Germany
The strong sister of the European group, but for how long.

Germany’s Green Party Emerges as the Center-Left Opposition

10/26/18
from The Wall Street Journal,
10/25/18:

Its impressive showings in state elections suggest reports of the far right’s rise were exaggerated.

Here’s a sentence this columnist never expected to write: Two cheers for Germany’s Green Party. It may have a lesson for the rest of Europe. The Greens were the big winner in state elections in Bavaria earlier this month, more than doubling their vote tally from five years ago to finish second. The party is expected to match that result in this Sunday’s state election in Hesse, where it’s currently polling around 20%. That’s nearly twice its 2013 finish and tied for second with the center-left Social Democratic Party. This sudden surge on the left comes as a shock to pundits who assumed German politics was shifting rightward. Instead the far-right, anti-immigrant Alternative for Germany, or AfD, is fizzling. It won around 10% in Bavaria and may hit 13% in Hesse—distant fourth-place finishes. Reports of its demise are premature, but the AfD has struggled to build momentum after its record 12.6% vote share in last year’s national election. The rise of fringe nationalist parties—such as the AfD, France’s National Front, Britain’s UK Independence Party and Geert Wilders’s Freedom Party in the Netherlands—created an impression that voters wanted national borders, distinct cultural identities and an end to large-scale immigration. German voters instead are rewarding the country’s most avidly pro-immigration party, a hyper-European band of urban cultural leftists. And they’re not alone.

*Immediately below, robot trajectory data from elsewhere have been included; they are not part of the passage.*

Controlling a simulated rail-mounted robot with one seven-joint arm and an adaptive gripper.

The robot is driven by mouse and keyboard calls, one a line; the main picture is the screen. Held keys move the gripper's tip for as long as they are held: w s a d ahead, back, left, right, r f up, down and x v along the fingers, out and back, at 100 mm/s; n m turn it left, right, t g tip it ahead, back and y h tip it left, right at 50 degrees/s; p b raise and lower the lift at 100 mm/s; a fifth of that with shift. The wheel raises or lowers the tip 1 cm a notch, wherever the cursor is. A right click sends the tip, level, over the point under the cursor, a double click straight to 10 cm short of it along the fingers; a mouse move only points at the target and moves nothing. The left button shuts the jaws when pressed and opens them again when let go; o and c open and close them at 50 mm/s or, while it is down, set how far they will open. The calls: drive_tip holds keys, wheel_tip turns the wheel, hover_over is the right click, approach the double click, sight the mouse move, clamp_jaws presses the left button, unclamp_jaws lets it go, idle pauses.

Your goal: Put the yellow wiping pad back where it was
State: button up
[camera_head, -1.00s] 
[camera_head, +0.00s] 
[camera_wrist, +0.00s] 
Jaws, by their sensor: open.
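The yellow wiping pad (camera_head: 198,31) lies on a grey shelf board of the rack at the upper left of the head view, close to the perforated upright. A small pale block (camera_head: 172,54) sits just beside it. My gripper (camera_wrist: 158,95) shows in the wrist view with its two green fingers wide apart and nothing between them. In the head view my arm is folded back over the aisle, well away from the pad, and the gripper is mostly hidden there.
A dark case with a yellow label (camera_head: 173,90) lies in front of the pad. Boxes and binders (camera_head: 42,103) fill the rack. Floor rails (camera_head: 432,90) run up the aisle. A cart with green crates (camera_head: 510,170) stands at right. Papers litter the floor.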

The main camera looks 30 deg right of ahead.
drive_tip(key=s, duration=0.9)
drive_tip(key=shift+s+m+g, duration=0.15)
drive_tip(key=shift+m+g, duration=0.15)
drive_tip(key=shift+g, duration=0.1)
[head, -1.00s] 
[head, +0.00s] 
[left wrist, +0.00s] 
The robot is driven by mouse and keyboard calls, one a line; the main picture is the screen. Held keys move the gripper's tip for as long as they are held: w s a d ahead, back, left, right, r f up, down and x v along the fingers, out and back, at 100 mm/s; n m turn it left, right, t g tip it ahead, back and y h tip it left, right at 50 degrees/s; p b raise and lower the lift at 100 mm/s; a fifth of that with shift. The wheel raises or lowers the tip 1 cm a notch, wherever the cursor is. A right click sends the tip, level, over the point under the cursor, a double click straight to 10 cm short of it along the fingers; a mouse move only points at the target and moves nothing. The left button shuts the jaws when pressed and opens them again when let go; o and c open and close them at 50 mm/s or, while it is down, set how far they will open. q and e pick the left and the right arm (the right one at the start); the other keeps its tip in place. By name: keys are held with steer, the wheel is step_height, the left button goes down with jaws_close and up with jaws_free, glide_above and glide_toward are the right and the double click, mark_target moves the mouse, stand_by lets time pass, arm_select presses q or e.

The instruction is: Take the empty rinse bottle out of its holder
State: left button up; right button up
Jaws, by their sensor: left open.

The story of the German Greens shows how this happens. Once a peace-and-trees party of hippie scolds, over the past 20 years the party has absorbed a new tranche of more-realistic voters and leaders. The secret to the party’s newfound success is an improbable combination of vague otherworldliness in some policy areas, hard-nosed realism in others, and a paradoxical ability to maintain its outsider status while also being mainstream enough to earn voter trust.